Library vs Digital Asset Manager
Here’s what Luminar with Libraries offers:
- The Library component is integrated into the application, not existing as a separate app. It keeps track of all the images you throw at it in a browsable image gallery. Photos can be imported from cameras or memory cards, or you can point Luminar at existing folders on your hard disk. Unlike apps such as Apple Photos or Lightroom CC (the cloud-focused version, not Lightroom Classic CC), Luminar doesn’t squirrel the images away to its own folder or container. It creates a central catalog file to track file locations and edits, but the originals remain wherever you put them in the first place.
- In the Library, you can rate photos from zero to five stars, mark them as flagged or rejected, or apply any of five color labels.
- You can create albums and populate them with photos.
- A few shortcuts act like smart albums, revealing photos based on their capture dates, import dates, and recently edited dates.
- In the Info panel, a limited set of EXIF data is shown, such as the camera, lens, focal length, ISO, aperture, shutter speed, and exposure compensation.
- You can filter the library based on any of those attributes.
|Filter images based on the criteria the Library offers.|
Luminar with Libraries covers the basics of wrangling files and making them easily available for editing, but a full DAM provides a deeper level of interacting with one’s photos. Not included in this release is the ability to apply keywords or IPTC metadata, any kind of text-based search, a way to expose and take advantage of location data, or synchronization of images between computers or devices. The interface for importing photos relies on traditional Open dialogs instead of a way to preview the shots.
Luminar 3 is still the same editor as it was before, with a few enhancements. Presets are now 'Luminar Looks,' which sounds like just a rebranding attempt, but actually rolls presets, LUTs, and some AI-enhanced operations into one-click actions.
|"Luminar Looks" isn't simply advantageous alliteration, but a merging of presets, LUTs, and some AI processing.|
More significantly, the inclusion of the library into Luminar makes it possible to apply edits to one image and sync them among many other similar photos.
|Sync edits from one image to several similar shots.|
The Windows version includes improvements to Luminar’s color management to get consistent color among displays and devices, plus a host of bug fixes and performance boosts.

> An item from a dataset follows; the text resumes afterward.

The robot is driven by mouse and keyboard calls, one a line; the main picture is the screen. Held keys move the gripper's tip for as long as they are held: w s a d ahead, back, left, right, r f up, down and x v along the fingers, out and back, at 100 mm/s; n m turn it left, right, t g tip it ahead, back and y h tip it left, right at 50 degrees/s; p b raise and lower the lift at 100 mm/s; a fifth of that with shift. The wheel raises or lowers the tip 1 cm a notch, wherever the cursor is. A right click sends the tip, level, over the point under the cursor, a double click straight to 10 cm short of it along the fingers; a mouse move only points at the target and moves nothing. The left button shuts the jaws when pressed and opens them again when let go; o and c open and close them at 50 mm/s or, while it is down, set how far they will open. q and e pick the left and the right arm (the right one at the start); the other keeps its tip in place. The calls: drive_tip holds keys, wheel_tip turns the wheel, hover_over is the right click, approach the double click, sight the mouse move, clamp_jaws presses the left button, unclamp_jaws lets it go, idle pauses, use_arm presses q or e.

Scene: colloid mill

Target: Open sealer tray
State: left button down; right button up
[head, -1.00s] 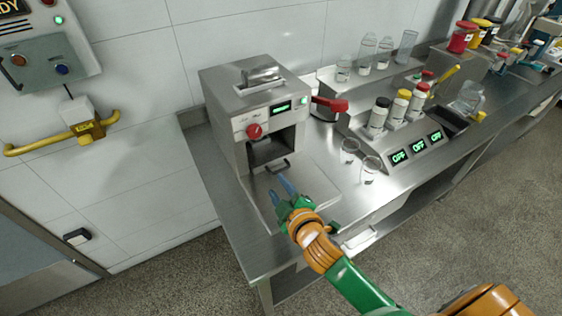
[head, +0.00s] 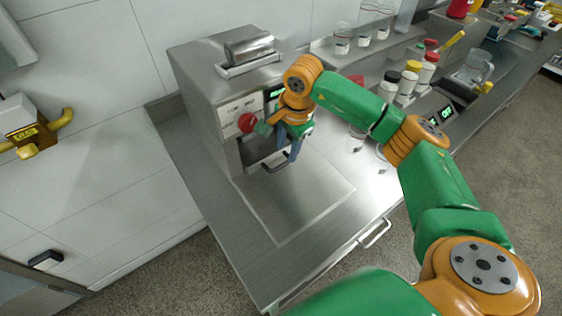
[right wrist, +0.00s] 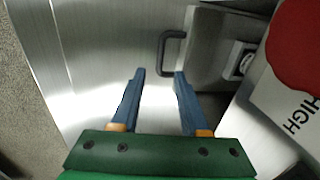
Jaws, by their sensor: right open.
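The steel machine (head: 215,95) stands at the back of the counter, with a red knob (head: 247,122) on its front. Its low front opening has a tray with a black bar handle (head: 276,164). The handle also shows in the right wrist view (right wrist: 163,52). My right gripper (head: 288,150) is open and empty in front of the machine, close to the handle. In the right wrist view its blue fingertips (right wrist: 160,74) point toward the handle, which lies just beyond them, not between them. My right wrist hides part of the panel and display. My left gripper is not seen.
A flat steel plate area (head: 290,205) in front of the machine is clear. Glass beakers (head: 356,140) stand right of it, partly behind my arm. Bottles (head: 408,82) stand on a stepped rack at the right. The red knob (right wrist: 300,45) fills the wrist view's upper right.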

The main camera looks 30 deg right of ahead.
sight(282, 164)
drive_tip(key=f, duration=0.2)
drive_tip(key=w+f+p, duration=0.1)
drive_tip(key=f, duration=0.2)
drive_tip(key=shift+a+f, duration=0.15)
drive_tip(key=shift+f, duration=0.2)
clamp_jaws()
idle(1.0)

Skylum plans to release frequent updates throughout 2019 to add features and expand the library’s features. In its Luminar Roadmap, the company lists targets for the first half of the year that include:
- Improved handling of Raw + JPEG image pairs (instead of treating each part separately).
- The ability to create virtual copies of photos.

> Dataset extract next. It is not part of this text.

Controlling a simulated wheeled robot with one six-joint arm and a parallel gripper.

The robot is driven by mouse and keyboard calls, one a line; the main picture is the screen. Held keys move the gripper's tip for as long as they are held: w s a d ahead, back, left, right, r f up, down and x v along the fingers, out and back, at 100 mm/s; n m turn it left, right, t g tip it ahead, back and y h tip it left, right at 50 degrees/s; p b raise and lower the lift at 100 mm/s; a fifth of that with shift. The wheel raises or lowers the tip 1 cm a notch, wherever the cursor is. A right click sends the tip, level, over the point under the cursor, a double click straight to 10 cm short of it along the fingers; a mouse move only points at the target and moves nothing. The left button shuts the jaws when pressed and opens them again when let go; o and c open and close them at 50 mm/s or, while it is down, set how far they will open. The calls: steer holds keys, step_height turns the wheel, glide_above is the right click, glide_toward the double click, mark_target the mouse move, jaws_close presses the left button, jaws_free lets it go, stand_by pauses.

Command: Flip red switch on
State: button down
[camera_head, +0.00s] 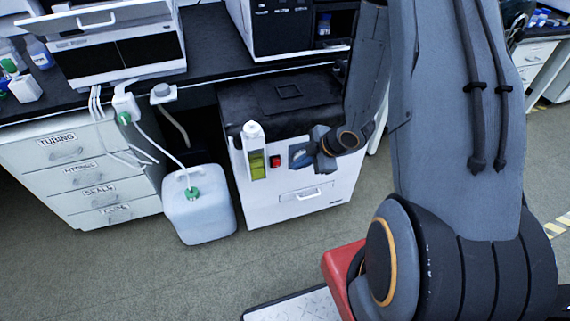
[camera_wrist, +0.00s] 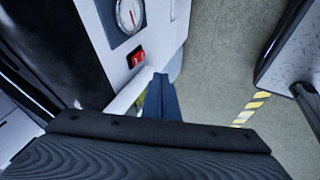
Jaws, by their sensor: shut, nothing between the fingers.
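The red switch (camera_head: 275,161) is on the white front of the low black-topped unit (camera_head: 318,184), just right of a white bottle with a yellow-green window. In the wrist view the red switch (camera_wrist: 137,58) sits in a dark frame beside a round gauge. I cannot tell its on or off position. My gripper (camera_head: 293,158) is shut and empty, just right of the switch in the head view. In the wrist view its blue fingers (camera_wrist: 160,78) end close to the switch, with a small gap in the picture; contact cannot be judged.
The white bottle (camera_head: 254,152) stands close to the switch's left. The gauge (camera_wrist: 129,14) is on the same panel. A white jug (camera_head: 200,212) with a tube stands on the floor at left, beside a drawer cabinet (camera_head: 82,172). The bench top is above; open floor lies in front.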

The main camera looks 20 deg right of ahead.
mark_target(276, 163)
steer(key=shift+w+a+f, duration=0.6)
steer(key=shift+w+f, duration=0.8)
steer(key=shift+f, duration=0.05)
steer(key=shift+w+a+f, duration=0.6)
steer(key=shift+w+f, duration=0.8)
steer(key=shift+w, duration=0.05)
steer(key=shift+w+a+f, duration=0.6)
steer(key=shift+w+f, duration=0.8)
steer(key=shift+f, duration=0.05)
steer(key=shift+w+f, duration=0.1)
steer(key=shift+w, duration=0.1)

- A Smart Search feature for locating shots “using keywords, EXIF information, and file names” (suggesting keyword support will be forthcoming).
- IPTC core data editing and syncing among images.
- Features that use AI technology “when editing skin on portraits, architecture, removing objects or simply applying masks on your images.”
- A Lightroom migration tool.
Although Luminar 3 won’t arrive with a fully-formed DAM, as many photographers were hoping, incorporating the photo library into the application is still a big deal. Melding the library and the editing tools in the same environment streamlines the overall workflow. It allows you to work on a range of images quickly, without the hassle of opening and saving individual images (and deciding where the edited versions live). It’s a big reason why people stick with Lightroom or use alternatives such as Capture One, Alien Skin Exposure, or ON1 Photo Raw.